What’s Needed in Response?

Budget workflow – Both finance and administrators want a budget process that allows for organizational budget review and budget approval of departmental budgets up the organization chain of command. This can dramatically reduce the time that it takes to get to a final budget, allows for greater ownership of the budget and can dramatically increase the quality of the budget numbers.

10. Faculty and staff really want everything that they need for a budget on one singular screen, but this is really impossible with Excel. They have to go to multiple files, multiple tabs, and this can lead to confusion, frustration and rework.

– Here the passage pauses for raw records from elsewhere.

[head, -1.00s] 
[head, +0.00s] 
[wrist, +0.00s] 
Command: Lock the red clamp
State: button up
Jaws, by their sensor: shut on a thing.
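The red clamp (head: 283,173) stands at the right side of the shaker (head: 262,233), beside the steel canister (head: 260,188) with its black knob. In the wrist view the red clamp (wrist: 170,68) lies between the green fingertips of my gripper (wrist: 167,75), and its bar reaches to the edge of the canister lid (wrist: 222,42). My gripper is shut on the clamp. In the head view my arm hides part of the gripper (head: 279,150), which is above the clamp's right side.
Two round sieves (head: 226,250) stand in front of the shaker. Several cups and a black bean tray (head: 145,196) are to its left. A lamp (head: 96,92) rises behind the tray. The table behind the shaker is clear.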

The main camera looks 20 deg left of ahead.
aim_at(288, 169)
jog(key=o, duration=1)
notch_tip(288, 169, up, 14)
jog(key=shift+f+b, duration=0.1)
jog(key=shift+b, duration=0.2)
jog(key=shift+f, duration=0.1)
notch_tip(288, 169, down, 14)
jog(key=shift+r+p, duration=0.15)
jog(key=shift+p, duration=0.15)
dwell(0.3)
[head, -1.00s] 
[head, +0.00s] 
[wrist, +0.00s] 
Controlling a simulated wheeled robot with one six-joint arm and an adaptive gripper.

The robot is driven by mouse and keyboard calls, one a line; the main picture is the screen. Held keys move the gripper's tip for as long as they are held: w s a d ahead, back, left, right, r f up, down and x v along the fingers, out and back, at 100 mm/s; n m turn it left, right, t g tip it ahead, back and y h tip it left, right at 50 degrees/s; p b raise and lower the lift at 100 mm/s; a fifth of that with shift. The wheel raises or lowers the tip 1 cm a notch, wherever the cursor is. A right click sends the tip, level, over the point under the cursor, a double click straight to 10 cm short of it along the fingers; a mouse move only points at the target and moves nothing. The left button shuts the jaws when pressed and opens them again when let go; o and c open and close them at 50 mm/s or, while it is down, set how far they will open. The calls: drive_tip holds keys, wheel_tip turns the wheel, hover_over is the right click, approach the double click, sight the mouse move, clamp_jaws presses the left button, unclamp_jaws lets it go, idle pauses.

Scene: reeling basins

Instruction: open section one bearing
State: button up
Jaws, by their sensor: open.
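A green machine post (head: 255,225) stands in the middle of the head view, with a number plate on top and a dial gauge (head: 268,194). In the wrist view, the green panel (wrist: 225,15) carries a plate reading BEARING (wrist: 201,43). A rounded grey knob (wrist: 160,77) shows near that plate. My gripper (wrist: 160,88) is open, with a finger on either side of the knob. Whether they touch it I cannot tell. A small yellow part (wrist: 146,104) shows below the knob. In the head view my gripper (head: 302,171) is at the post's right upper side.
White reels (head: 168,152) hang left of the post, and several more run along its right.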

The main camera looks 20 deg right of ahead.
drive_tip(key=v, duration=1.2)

What’s Needed in Response?

A Budget Map. This map should lay out all the accounts I need to budget for and present them in a way that’s easy to digest and understand. It should answer questions at-a-glance like: which department am I budgeting for, which version of the budget are we working on, which accounts am I responsible for, what options do I have to both create and spread my budget numbers, what is my current budgeted headcount for the year and what final targets am I being asked to achieve.

 

Wrapping Up

We’ve all seen the headlines. While operating expenses continue to rise, the days of simply passing on those increases in the form of rising tuition seem rather long ago. Students (and their parents) need leadership in higher education to find a way to do more with less – that’s the new normal. Budgeting, and effective resource allocation, is at the heart of addressing the new normal, and must be a priority. Yet the budgeting process in many colleges and universities is anything but effective, because of the problems outlined in this blog.

So the question really boils down to… are you going to live with these problems or are you going to step up and lead?